The next step is to clean out the area around the coils (underneath) and the air vents (underneath or behind). Blockages around either of these parts are other likely culprits for a faulty fridge.

Finally, clear out your fridge a little bit and toss out anything that’s going bad or you’re not going to consume. Excessive space use in the fridge can cause circulation issues that will make the temperature rise due to the cooling apparatus not working properly.

Reasonable repairs

There are several possible things that could be causing cooling problems with the fridge which require simple repairs or item replacements. Most are fairly cheap. Fans for example, be it the evaporator fans in the rear of the fridge or freezer, or the condenser fan located underneath the appliance, can slow down or make strange noises that are indicators that they need to be replaced. Generally speaking, these are very cheap parts to replace, requiring minimal removal and reinstallation that you can do yourself.

Gaskets, the parts that make the refrigerator door seal together and keep all of the circulating cold air inside, can get worn and cracked, causing the cold air to leak out and the temperature to drop accordingly. If this happens, you need to get new gaskets. In this case, there’s no need to fear the costs, as gaskets are cheap to replace and easy to take out and reinstall.
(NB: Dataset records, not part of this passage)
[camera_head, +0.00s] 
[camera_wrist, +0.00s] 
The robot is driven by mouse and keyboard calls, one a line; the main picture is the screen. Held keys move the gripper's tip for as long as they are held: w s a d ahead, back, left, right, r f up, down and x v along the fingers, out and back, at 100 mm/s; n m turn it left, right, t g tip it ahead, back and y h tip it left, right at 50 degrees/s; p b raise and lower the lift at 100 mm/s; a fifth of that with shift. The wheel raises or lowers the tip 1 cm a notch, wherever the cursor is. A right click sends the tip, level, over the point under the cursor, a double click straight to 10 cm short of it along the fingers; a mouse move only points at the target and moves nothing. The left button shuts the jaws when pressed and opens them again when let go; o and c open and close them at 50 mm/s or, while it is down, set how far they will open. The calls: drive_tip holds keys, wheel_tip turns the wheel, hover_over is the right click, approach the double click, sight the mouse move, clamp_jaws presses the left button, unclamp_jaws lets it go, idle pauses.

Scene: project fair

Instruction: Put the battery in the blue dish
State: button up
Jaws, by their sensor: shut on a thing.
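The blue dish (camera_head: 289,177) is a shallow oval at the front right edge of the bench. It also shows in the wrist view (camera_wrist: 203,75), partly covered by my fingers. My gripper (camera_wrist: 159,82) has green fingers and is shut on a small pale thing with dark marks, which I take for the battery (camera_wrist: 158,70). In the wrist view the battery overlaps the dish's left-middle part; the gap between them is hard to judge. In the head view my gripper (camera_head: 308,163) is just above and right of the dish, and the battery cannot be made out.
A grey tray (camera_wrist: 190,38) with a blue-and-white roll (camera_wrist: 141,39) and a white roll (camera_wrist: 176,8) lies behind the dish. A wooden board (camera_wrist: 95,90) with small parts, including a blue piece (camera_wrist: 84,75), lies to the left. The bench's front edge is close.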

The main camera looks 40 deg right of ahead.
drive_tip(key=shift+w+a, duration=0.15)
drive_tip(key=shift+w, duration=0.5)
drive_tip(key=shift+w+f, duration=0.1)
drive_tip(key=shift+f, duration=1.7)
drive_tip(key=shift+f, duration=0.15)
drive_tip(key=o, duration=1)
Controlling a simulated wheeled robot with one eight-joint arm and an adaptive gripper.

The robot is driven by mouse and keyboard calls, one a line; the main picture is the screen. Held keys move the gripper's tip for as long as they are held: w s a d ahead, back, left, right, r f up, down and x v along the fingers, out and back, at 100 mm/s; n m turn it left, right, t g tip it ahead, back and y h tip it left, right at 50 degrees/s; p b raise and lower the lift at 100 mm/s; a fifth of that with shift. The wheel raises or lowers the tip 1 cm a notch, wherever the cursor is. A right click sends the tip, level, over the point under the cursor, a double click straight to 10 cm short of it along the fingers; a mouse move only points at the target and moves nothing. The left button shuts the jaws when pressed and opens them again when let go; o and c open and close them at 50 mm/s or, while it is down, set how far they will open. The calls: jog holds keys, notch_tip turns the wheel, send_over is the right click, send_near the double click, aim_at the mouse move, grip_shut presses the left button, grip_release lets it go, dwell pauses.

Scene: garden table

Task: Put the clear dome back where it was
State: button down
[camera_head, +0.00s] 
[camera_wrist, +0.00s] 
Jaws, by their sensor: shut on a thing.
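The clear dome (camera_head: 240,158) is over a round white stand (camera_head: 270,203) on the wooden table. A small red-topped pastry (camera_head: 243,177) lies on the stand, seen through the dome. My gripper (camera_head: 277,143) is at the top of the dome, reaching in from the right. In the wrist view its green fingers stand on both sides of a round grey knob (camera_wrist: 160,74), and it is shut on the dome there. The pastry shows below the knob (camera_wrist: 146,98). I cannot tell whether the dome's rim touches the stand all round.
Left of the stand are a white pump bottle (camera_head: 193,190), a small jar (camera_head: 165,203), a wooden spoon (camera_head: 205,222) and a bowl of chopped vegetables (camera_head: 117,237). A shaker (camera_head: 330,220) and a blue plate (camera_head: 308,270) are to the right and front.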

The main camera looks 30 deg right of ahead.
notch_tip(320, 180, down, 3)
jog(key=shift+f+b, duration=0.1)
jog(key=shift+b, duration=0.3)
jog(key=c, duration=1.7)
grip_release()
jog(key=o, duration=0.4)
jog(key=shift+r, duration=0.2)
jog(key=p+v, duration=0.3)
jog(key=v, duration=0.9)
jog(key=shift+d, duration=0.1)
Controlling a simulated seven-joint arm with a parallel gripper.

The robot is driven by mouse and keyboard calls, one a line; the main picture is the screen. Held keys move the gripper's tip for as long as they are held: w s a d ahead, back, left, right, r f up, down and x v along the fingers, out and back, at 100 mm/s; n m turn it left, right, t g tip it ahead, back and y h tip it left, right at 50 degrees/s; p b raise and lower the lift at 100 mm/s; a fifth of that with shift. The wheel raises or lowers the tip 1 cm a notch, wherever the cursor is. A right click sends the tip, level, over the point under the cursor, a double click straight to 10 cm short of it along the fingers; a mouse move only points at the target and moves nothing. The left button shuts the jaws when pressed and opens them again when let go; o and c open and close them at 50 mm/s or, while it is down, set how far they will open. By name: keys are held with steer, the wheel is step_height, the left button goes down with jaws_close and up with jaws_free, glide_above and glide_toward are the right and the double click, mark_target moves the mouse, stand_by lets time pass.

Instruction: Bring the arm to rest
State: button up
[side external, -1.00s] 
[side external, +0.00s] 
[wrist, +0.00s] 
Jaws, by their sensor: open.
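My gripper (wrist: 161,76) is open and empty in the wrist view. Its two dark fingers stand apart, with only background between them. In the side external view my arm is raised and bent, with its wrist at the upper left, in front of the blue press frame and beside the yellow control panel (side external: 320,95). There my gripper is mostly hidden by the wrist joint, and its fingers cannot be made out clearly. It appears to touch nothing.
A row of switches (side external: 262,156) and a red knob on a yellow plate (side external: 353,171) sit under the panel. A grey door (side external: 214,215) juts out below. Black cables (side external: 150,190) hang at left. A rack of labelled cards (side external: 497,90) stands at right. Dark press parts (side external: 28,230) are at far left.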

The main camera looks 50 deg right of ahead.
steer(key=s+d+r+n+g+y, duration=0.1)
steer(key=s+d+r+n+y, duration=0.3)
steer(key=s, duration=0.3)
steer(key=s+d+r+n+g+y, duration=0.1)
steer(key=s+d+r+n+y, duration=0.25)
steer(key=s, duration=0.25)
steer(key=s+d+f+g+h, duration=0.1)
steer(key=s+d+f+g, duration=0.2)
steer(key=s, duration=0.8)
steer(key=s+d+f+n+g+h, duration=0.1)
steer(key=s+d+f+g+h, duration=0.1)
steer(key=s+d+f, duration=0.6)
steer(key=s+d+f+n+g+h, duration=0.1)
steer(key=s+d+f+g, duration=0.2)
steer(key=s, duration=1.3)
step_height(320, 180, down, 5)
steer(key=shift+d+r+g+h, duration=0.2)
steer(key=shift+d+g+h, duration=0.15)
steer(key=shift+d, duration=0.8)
You should also check your refrigerator warranty to see if it’s still covered. Most refrigerator warranties only last a year but some individual parts may be fully replaceable for free. One such example is the condenser, which is probably the most complex and expensive part of the refrigerator to replace. If you have a condenser failure and your warranty does not cover it, it may be worth considering tossing the fridge at that point and getting a new one. On top of the repair or part replacement cost, condensers from an older model fridge may be difficult to find.